Why? Probably because the game was not being shown on TV anywhere (a rare instance) and so, in my blind faith, I had turned to the good folks at BBC Radio to follow my team's travails. I am deaf, with two cochlear implants, and so while good, my hearing can be a little off sometimes, and it actually took me about twenty seconds to realise that we had won.
I was in the school dormitory, pacing the only computer, its speakers blaring with the game's events. I was nervous - anyone is if you are on the brink of going to penalties, and given our track record (lost 7 of the last 8) I was praying for some holy intervention from a godlike figure, maybe Frank Lampard... or even just Nicolas Anelka - he would do.
By this time a large crowd had assembled of fellow schoolboys.
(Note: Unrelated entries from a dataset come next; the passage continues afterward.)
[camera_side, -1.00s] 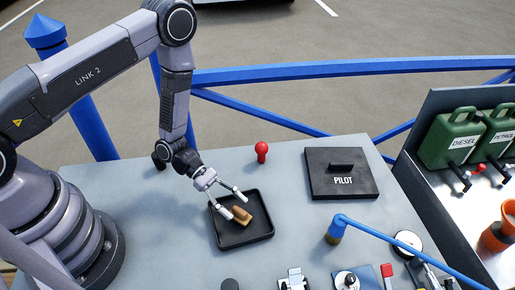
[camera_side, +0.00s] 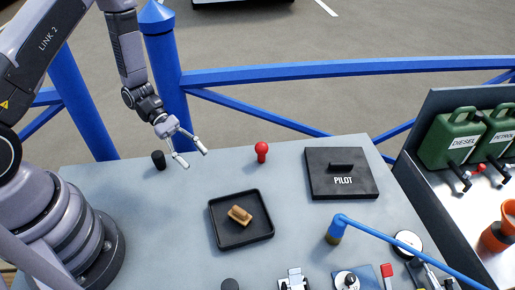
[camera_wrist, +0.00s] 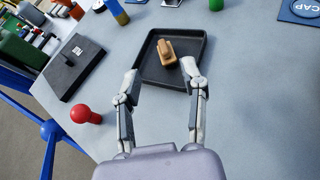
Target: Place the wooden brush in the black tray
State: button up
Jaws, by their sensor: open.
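The wooden brush (camera_side: 240,215) lies inside the black tray (camera_side: 226,242), near its middle. In the wrist view the brush (camera_wrist: 166,50) also rests within the walls of the tray (camera_wrist: 142,62). My gripper (camera_side: 195,158) is open and empty, raised above the table to the upper left of the tray and apart from the brush. In the wrist view my gripper's two fingers (camera_wrist: 160,78) are spread wide with nothing between their tips but the view of the tray beyond.
A red knob (camera_side: 262,149) stands behind the tray. A black PILOT hatch (camera_side: 322,187) lies to the right, with a blue lever (camera_side: 375,232) in front of it. A small black cylinder (camera_side: 158,160) stands left of my gripper. Blue railing (camera_side: 330,68) runs behind the table.

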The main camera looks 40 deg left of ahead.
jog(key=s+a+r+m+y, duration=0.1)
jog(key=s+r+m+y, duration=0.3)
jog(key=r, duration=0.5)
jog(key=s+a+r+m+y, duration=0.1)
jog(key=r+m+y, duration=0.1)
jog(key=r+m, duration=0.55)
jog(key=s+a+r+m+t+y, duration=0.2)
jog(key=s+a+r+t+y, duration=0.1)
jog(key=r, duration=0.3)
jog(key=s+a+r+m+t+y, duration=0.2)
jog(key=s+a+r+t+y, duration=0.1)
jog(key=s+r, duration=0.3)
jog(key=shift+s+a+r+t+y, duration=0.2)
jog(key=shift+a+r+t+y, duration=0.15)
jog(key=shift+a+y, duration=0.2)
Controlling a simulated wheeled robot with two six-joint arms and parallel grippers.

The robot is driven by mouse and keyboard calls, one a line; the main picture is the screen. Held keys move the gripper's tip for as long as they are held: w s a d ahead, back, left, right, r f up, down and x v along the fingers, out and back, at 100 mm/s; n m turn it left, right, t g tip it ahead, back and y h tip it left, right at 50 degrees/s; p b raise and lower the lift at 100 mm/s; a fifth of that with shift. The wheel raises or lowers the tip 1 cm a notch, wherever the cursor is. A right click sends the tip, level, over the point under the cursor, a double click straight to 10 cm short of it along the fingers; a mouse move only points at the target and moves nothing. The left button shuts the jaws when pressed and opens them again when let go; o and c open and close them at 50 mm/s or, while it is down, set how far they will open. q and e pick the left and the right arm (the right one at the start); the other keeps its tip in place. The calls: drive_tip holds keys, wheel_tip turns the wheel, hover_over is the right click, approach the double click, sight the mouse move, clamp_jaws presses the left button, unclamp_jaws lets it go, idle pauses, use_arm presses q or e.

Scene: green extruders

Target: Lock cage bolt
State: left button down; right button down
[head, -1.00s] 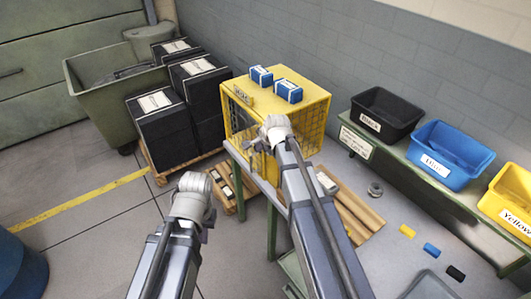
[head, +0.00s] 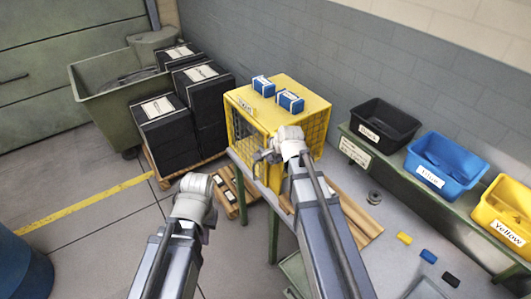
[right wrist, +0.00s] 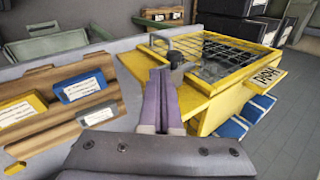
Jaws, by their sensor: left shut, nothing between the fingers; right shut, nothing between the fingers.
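The yellow mesh cage (head: 264,114) stands on a table, with two blue boxes on top. It fills the upper right of the right wrist view, turned sideways (right wrist: 210,95). There a metal bolt rod with a black knob (right wrist: 176,59) shows at the cage's edge. My right gripper (right wrist: 160,78) is shut and empty, its purple fingertips just below the knob; I cannot tell whether they touch it. In the head view, my right gripper (head: 268,157) is in front of the cage. My left gripper (head: 196,188) is shut and empty, left of the cage; its fingertips are mostly hidden.
Black crates (head: 165,130) stand on a pallet behind left, beside a green bin (head: 110,112). Black (head: 385,125), blue (head: 445,165) and yellow (head: 505,210) bins line the right bench. Small coloured blocks lie on the floor at right.

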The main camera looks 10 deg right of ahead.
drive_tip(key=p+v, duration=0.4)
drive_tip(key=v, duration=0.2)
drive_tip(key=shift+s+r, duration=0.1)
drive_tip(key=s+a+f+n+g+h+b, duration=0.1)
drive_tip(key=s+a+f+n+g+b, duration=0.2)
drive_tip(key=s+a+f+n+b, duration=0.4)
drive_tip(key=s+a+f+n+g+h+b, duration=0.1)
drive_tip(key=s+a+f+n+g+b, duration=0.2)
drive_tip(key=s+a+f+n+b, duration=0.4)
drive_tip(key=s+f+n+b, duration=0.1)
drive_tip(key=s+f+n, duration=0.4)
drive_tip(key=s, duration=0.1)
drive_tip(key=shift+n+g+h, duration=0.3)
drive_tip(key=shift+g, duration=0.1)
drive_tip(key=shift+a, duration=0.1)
Now, a little context - my school is enriched in the rugby culture, having been extremely successful, winning more than half of the available competitions to win in its 130 years of existence. This is a school where there are 72 rugby teams - and 8 soccer teams.
When Sturridge scored, they did not react, as rugby players would not, given the points had not been scored by Florent Malouda placing the ball down on the line. I did celebrate however (albeit a little late and maybe a little over the top) and from that moment forth, whether I liked it or not, and whether they liked it or not, I was Mr Chelsea.
How did I know that? Simple. Later that day, the captain of the First XV walked past, having been privy to the morning's events, and gave me a little nod. "You must be pretty happy," he said. That's not all. The most blatant admission of my "promotion" came from Associate Liverpool - "I couldn't believe you'd bother listening to it on the radio. You must love it."
Both statements are, I realise just small sentences, but in reality it was so much more than little words - it was the sound of the slapping of an irremovable label on my head, now visible to all my peers.